--- start ---
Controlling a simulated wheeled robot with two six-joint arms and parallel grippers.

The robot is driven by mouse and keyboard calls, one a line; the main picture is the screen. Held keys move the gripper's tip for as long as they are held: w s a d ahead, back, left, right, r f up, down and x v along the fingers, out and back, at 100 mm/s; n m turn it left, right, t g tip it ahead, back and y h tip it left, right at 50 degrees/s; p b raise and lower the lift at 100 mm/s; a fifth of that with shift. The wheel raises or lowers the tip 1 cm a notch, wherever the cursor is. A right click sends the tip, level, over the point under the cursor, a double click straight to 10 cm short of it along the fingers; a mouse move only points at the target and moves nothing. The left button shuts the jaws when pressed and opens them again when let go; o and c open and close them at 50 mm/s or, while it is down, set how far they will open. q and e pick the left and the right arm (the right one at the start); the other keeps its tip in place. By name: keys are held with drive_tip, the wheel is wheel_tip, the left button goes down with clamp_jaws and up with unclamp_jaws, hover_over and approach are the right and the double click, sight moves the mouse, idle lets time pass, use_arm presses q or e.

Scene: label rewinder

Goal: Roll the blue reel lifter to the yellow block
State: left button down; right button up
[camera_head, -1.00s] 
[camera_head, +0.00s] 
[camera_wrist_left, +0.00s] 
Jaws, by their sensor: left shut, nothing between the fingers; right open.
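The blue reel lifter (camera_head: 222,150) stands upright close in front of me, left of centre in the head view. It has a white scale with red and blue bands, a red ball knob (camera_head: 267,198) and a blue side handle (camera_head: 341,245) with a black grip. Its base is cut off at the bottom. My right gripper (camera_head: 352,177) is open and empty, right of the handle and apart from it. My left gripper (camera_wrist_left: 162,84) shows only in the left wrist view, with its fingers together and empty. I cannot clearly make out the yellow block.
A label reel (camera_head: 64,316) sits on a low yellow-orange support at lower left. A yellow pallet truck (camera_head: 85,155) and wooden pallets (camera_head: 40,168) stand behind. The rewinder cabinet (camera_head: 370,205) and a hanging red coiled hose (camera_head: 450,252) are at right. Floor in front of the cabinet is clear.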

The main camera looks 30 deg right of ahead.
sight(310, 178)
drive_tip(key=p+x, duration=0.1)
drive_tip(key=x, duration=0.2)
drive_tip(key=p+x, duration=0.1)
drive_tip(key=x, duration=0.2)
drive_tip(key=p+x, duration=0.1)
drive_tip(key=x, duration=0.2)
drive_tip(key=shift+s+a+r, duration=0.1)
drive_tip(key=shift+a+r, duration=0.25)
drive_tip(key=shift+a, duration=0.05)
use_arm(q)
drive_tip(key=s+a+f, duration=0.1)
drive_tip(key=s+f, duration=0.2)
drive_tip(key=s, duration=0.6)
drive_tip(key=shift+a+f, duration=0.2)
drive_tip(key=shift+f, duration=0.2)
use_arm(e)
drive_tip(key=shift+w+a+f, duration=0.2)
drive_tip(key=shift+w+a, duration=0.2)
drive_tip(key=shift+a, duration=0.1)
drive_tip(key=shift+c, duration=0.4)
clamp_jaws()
--- end ---
--- start ---
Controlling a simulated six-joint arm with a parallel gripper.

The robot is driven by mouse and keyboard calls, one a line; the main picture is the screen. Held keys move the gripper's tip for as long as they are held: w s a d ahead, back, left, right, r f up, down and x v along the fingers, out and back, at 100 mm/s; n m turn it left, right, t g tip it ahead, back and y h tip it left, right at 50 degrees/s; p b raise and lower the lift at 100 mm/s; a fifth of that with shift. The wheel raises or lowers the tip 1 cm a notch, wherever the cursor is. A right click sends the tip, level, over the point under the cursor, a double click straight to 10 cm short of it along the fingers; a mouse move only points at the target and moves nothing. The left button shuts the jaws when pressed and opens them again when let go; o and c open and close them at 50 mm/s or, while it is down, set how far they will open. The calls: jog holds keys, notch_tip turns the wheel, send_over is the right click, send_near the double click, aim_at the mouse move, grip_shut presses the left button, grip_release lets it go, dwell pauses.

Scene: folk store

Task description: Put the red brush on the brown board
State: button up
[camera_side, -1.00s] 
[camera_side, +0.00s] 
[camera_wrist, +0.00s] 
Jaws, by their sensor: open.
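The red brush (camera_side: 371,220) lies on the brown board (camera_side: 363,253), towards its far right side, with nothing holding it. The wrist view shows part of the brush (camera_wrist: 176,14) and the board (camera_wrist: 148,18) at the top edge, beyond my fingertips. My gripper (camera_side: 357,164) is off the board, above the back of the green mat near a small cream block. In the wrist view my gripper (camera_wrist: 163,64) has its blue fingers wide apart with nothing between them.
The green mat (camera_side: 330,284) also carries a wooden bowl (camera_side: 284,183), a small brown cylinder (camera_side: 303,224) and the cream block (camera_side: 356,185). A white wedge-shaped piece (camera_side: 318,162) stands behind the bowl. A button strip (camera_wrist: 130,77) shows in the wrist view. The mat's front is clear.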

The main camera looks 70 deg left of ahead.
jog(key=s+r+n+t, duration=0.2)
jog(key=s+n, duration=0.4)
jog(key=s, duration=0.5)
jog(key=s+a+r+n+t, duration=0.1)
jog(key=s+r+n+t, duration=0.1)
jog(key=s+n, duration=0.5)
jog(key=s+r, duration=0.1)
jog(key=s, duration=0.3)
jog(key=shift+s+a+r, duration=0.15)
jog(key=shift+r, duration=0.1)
--- end ---
Output the lines of the records above exactly as they appear, from the line containing "Scene: folk store" through the line containing "[camera_wrist, +0.00s]".

Scene: folk store

Task description: Put the red brush on the brown board
State: button up
[camera_side, -1.00s] 
[camera_side, +0.00s] 
[camera_wrist, +0.00s] 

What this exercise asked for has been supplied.